» **What is expected**
Locate each line of the material that contains "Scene", then return it.

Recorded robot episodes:
Begin
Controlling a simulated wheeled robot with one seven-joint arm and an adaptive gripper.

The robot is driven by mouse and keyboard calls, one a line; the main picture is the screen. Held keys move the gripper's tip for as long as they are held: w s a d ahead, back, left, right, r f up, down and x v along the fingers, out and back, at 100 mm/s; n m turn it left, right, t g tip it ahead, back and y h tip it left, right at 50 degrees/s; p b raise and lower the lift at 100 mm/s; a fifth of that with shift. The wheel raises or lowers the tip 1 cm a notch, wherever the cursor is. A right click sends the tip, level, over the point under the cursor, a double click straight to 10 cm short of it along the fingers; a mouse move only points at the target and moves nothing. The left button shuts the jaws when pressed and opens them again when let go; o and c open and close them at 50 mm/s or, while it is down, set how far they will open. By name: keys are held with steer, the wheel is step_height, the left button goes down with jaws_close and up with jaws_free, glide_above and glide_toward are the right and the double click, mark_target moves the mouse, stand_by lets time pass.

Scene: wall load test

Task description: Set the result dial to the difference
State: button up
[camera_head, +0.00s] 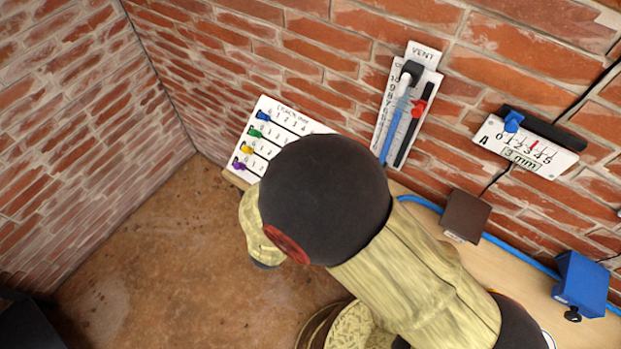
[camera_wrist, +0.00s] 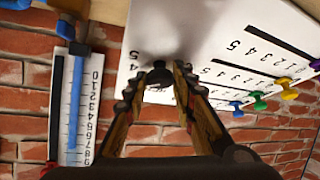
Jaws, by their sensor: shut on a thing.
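A white panel (camera_head: 290,119) with numbered rows hangs on the brick wall. Its blue peg (camera_head: 263,116), green peg (camera_head: 254,133), yellow peg (camera_head: 246,149) and purple peg (camera_head: 239,165) sit at the low-number ends. In the wrist view the panel (camera_wrist: 185,30) fills the upper middle. My gripper (camera_wrist: 158,76) is shut on a small dark knob (camera_wrist: 157,72) at the panel; the fingers hide its lower part and any pointer. In the head view my arm hides the gripper and the panel's right part. I see no label reading result.
A VENT scale (camera_head: 390,105) with a blue bar and red slider is right of the panel. Gauge A (camera_head: 526,147) has a blue slider near its low end, a red mark near 3 and "3 mm" displayed. A brown box (camera_head: 465,215) and blue box (camera_head: 581,284) are lower right.

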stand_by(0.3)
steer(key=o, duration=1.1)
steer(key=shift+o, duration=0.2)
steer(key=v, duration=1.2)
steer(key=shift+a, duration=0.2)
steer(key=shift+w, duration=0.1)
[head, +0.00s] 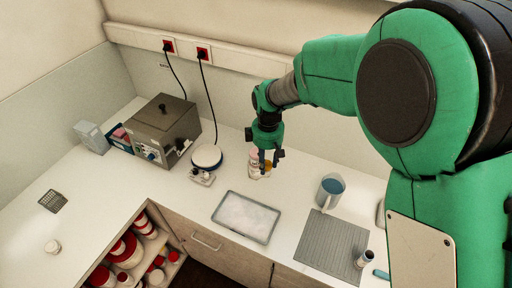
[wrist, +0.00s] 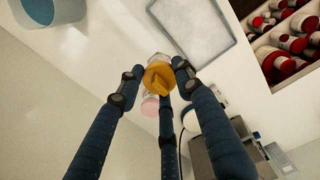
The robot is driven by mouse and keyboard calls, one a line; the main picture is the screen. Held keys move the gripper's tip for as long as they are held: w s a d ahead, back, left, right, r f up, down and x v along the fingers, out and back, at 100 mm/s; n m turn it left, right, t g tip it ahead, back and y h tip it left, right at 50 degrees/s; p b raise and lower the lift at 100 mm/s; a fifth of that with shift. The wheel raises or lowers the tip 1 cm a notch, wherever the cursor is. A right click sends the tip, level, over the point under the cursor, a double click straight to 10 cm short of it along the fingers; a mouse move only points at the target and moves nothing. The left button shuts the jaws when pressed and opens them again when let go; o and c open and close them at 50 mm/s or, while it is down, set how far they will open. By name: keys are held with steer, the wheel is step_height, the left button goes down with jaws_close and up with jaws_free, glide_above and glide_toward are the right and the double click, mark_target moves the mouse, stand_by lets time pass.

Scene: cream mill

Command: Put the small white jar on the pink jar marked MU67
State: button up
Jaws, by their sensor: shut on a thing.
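My gripper (head: 265,156) points down over the counter at the back, right of the round white-topped device. In the wrist view its fingers (wrist: 160,80) are closed around a small white jar with an orange lid (wrist: 158,76); its orange part also shows in the head view (head: 268,164). A pink jar (wrist: 150,106) shows beside and partly behind the fingers, and in the head view close left of the gripper (head: 253,166). I cannot tell whether the two jars touch. No marking is readable.
A grey tray (head: 246,217) and a ribbed grey mat (head: 331,246) lie in front. A blue-topped jug (head: 330,191) stands to the right. The round device (head: 207,157) and a brown box (head: 163,128) stand left. An open drawer (head: 130,262) holds red-and-white jars. The left counter is mostly clear.

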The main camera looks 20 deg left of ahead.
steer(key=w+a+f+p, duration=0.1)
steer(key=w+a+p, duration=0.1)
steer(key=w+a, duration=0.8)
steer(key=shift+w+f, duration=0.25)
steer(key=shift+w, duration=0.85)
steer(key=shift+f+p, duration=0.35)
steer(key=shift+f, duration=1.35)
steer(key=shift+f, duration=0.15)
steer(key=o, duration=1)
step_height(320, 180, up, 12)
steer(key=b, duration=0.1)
End
» **Written answer**
Scene: wall load test
Scene: cream mill

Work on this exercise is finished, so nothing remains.